Santy Claus brought me a new BBQ cookbook and I need to show up at a neighbor dinner with appetizers.
How about some smoked chicken wings? Easy yum yums.
I rigged my UDS for smoking at 200 with about 2/3 a coal chimney’s worth of charcoal. Atop that hot mess I added a mix of hickory chunks and cherry chips with the intent to leave it alone for about 1 & 1/2 to 2 hours.
I figured that kiddos might prefer the drumettes while the adults can negotiate the entire three part wing. I let the whole batch smoke for about 1 hour 45 minutes, all 5+ lbs.
I got some badass color on these wings, with a single batch of charcoal and wood fuel. The UDS, quite well made if I say so, got up to about 200 degrees and didn’t need a lick of attention while I drank some beers and watched bad reruns on tv.
Two sauces were made: Traditional hot wing sauce comprising a stick of butter and oodles of Frank’s Red Hot Sauce, and Honey BBQ sauce comprising a bunch of Sweet Baby Ray’s, a ton of honey, another stick of butter, and a couple dashes of Frank’s.
I tried to roll the wings in butter and flour to fry them, but that failed, since I don’t own a cast iron skillet for frying. Instead, I dropped all the smoked wings into about 3/4″ of hot vegetable oil to fry the skin. From the frying pan, each wing went into a warm foil pan of sauce. Drumettes into honey BBQ and the full wings into the Frank’s sauce.

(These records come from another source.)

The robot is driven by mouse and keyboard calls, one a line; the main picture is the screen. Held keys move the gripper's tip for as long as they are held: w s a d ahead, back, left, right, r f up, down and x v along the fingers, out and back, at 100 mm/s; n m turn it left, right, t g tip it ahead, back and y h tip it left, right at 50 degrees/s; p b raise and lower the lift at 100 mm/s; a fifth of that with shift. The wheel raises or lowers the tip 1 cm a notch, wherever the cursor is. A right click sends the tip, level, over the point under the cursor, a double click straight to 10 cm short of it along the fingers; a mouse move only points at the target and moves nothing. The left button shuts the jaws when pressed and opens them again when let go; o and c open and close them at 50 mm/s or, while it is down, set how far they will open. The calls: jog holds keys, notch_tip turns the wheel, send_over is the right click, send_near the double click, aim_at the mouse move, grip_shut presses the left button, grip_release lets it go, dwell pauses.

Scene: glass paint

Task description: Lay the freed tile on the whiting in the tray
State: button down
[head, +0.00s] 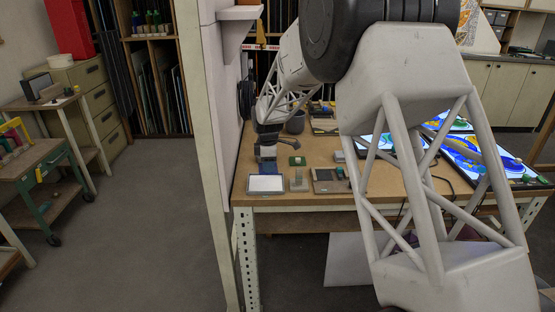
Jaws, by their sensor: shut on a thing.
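The tray (251,191) lies at the front left of the wooden bench, filled with a flat white layer, the whiting (266,183). My gripper (267,158) is small in the head view, just behind the tray and above its far edge. It is shut on a small bluish piece, which looks like the tile (268,168). The fingers and the tile are too small to make out clearly. I cannot tell whether the tile touches the tray.
A grey block (299,181) and a dark framed board (329,182) stand right of the tray. A green square piece (297,160) lies behind them. A dark pot (295,122) stands farther back. Lit panels with coloured glass (478,158) lie at right. A pale wall edge (208,150) borders the bench's left.

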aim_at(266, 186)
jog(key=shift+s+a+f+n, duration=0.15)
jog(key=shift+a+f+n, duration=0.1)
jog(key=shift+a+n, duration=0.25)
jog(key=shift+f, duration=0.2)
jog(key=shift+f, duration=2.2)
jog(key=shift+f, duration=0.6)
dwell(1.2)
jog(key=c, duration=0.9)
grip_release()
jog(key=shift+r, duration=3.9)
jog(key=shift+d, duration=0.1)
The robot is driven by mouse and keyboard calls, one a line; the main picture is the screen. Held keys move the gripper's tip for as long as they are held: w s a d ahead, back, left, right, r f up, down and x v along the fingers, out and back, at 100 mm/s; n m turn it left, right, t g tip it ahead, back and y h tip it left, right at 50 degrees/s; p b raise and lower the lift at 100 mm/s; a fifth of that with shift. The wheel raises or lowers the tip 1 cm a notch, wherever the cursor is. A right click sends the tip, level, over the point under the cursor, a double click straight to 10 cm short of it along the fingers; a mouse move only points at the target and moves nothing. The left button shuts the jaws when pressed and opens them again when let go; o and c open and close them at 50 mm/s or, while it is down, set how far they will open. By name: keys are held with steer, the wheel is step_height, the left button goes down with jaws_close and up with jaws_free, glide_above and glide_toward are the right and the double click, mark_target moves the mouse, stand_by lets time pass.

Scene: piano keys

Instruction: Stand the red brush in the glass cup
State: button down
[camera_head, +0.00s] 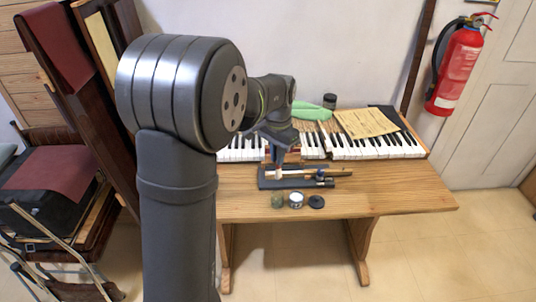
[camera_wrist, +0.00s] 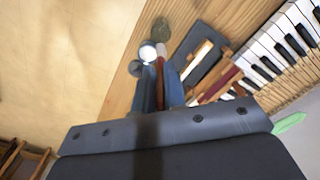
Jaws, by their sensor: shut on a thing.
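My gripper (camera_head: 277,165) is above the dark tray on the table, its fingers pointing down. In the wrist view its fingers (camera_wrist: 165,92) are shut on the red brush (camera_wrist: 160,70), whose red shaft shows between them with a pale end beyond. In the head view the brush is mostly hidden by the fingers. I cannot clearly make out the glass cup; a small bluish upright shape (camera_head: 321,174) beside the tray's tools may be it, but it is too small to tell.
The dark tray (camera_head: 268,184) holds several slender tools. A greenish lump (camera_head: 277,201), a white-topped round pot (camera_head: 296,200) and a black disc (camera_head: 316,202) lie near the table's front edge. Piano keys (camera_head: 372,147) run behind. The table's right side is clear.

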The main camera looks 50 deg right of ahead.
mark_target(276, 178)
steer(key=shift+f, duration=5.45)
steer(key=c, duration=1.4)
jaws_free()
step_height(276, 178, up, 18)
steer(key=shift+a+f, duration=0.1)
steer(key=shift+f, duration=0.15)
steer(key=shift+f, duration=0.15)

Super thrilling to me was seeing my son’s 7 year old friend crushing the honey BBQ wings. They were really good, with a deep smoky taste and a nice tenderness. Those hot wings grow on you, or so I was told. Truly, they were tasty wings with a nice finish and bite.
In the end, the minimal effort resulted in two kinds of tasty wings full of deep smoke flavor, moisture, and tenderness. Each well-incorporated the richness of their respective sauces. Delicious poultry that everyone enjoyed.
Pro Tip Epilogue:
I received a text from someone with far more BBQ wing experience. Smoked chicken wings don’t like to stick to sauce, unless you augment the sauce with some brown sugar. That explains why the honey BBQ sauce coated the wings well, and why the hot sauce slicked off their respective wings. In the future, add brown sugar for stickiness and perhaps some vinegar to keep the heat when doing hot smoked chicken wings.